O livro acaba sempre por falar-nos de nós mesmos
Gaston Bachelard
Foto Carlos Freire.
Acabei de ler A suavidade do vento, de Cristóvão Tezza. Estava muito curiosa para conhecer o texto dele, porque me parece um tímido, e eu me identifico de imediato com os membros de meu clube.
Para mim, o livro é surpreendente por mais de uma razão. Primeiro porque me fez lembrar Machado, pelo jeito como o narrador se dirige ao leitor. Além disso, certas considerações são machadianas na descrição de personagens e ambientes, assim como nos diálogos e acima de tudo na ironia que rege toda a obra. É também um livro alegórico – lembrai-vos do delírio das Memórias póstumas –, mas aqui o autor utiliza os monstros e monstrinhos que Hyeronimus Bosch espalhou em suas obras e o efeito é uma forma de humor negro cujo epicentro é um personagem quase arquetípico.
Mais que irônico, é um livro cruel. Não da crueldade banalizada que a gente vê no cinema, na literatura e nos jornais de nosso tempo, mas de uma crueldade incruenta, torturante e assustadoramente humana, que me fez lembrar Dogville do von Trier.
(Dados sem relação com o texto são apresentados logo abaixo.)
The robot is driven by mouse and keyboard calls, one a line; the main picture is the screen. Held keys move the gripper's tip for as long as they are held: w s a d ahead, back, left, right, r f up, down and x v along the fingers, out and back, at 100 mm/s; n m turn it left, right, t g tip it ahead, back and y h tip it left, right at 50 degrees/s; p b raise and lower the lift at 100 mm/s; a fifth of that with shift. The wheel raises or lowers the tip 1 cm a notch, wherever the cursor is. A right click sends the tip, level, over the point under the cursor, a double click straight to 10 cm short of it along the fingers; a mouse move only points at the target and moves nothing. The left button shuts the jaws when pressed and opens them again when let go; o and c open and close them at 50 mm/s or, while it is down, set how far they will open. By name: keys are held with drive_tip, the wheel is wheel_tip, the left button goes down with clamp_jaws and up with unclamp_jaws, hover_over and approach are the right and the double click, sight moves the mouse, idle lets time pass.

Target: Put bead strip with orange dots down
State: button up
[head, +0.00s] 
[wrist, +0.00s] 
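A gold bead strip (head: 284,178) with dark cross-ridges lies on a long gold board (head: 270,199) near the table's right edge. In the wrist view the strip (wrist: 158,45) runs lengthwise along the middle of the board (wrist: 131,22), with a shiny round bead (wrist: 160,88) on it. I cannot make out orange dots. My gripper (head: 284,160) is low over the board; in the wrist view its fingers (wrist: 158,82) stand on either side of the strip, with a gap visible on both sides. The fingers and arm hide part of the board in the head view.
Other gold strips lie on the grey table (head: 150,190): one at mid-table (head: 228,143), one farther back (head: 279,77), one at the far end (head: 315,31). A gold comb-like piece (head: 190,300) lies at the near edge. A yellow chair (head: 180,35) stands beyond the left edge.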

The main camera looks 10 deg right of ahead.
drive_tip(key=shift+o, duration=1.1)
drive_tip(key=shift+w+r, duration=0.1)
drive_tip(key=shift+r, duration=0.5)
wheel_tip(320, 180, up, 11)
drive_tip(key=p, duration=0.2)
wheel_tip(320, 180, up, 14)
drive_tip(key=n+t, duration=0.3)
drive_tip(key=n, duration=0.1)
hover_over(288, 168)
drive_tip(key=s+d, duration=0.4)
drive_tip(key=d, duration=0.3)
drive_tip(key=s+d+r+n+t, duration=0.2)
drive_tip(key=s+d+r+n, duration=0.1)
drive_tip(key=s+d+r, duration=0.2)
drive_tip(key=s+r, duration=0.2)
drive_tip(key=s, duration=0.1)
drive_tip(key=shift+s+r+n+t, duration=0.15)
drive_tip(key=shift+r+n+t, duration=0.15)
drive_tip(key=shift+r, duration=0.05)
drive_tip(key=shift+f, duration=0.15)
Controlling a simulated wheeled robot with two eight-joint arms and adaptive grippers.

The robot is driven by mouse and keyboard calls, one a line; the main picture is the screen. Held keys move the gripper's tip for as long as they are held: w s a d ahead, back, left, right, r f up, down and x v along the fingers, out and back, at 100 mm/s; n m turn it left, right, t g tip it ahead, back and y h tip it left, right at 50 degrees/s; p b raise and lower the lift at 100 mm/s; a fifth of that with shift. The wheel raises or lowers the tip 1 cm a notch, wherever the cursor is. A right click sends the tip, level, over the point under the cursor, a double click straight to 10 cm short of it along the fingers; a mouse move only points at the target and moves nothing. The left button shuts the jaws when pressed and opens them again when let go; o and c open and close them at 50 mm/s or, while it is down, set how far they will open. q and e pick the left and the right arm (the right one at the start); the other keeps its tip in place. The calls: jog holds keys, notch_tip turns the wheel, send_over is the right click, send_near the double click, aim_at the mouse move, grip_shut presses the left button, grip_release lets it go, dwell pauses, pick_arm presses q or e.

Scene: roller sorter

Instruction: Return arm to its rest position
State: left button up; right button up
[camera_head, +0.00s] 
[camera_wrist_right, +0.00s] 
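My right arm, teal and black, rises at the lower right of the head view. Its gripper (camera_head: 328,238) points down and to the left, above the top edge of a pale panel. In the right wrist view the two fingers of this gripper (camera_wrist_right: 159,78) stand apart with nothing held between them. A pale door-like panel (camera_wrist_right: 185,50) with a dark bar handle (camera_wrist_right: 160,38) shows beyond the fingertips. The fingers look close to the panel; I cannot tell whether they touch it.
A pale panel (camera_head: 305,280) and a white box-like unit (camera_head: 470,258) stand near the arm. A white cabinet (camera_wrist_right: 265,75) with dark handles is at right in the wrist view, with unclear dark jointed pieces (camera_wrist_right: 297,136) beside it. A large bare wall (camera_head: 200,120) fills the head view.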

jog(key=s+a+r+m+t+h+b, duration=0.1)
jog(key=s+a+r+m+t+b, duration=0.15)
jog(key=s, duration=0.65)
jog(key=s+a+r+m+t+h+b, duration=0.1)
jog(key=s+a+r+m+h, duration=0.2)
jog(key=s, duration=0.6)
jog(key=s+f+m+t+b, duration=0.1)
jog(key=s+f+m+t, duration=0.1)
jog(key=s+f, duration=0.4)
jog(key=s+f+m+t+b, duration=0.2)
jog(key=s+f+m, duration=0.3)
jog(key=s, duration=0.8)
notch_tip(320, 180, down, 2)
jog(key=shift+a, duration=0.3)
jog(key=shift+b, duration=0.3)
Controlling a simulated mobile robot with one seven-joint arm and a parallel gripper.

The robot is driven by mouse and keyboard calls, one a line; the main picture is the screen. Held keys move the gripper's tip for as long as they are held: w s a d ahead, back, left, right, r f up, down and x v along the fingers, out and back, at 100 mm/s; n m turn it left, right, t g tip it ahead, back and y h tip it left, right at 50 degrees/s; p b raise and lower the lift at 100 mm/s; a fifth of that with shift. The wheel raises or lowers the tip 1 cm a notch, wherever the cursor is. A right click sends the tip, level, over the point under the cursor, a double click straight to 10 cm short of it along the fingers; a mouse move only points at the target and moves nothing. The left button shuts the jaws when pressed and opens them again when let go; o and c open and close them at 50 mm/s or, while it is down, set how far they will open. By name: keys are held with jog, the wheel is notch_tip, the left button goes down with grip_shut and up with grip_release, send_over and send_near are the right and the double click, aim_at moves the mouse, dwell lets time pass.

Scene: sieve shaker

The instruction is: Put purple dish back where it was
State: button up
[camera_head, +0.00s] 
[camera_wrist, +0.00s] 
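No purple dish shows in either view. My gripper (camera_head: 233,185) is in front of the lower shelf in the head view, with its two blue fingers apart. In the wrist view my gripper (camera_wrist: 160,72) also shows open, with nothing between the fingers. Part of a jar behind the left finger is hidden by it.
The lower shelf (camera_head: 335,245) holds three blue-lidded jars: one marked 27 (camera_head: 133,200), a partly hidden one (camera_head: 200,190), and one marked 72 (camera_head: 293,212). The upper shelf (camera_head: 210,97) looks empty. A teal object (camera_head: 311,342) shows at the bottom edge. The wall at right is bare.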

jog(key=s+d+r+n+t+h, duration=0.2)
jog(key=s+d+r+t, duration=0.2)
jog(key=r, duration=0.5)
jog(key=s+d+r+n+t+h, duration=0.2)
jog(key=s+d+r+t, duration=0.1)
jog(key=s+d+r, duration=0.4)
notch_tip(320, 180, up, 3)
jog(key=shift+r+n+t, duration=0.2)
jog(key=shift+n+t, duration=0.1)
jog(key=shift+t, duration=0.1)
(Parêntese: a propósito, leiam o Jabor de terça-feira dia 2. Está muito Jabor mesmo, o que quer dizer radical e um tanto saborosamente alarmista. Mas tudo que ele diz me pareceu familiar e verdadeiro, talvez porque vivamos num tempo alarmante e radicalista a ponto de se aproximar perigosamente da era medieval – vide acareação Dirceu x Jefferson. – Eu disse acareação? Er... Escapou.)
Mas como eu ia dizendo, antes de ser brutalmente interrompida por um impulso que não quis calar, Tezza me deu bons momentos de leitura. Além de tudo que ficou dito, ele monta uma peça... Bom, melhor ler o livro que ficar sabendo das coisas por terceiros. Agora vou partir para O Fotógrafo, outro livro dele.
E ainda resta uma pilha que nem vos conto. Da qual fazem parte o que falta conhecer da obra completa do citado Machado, que encontrei na Traça Sebo Virtual, um William Blake, um Faulkner e alguns outros volumezitos que serão traçados a seu tempo.
Estive relendo também a correspondência entre Clarice e Fernando Sabino, que convém manter viva porque é uma espanada em regra na mesmice e uma oração eficaz contra o estuporamento que ora nos assola (imaginem o que Stanilaw não escreveria nestes tempos rebarbativos!).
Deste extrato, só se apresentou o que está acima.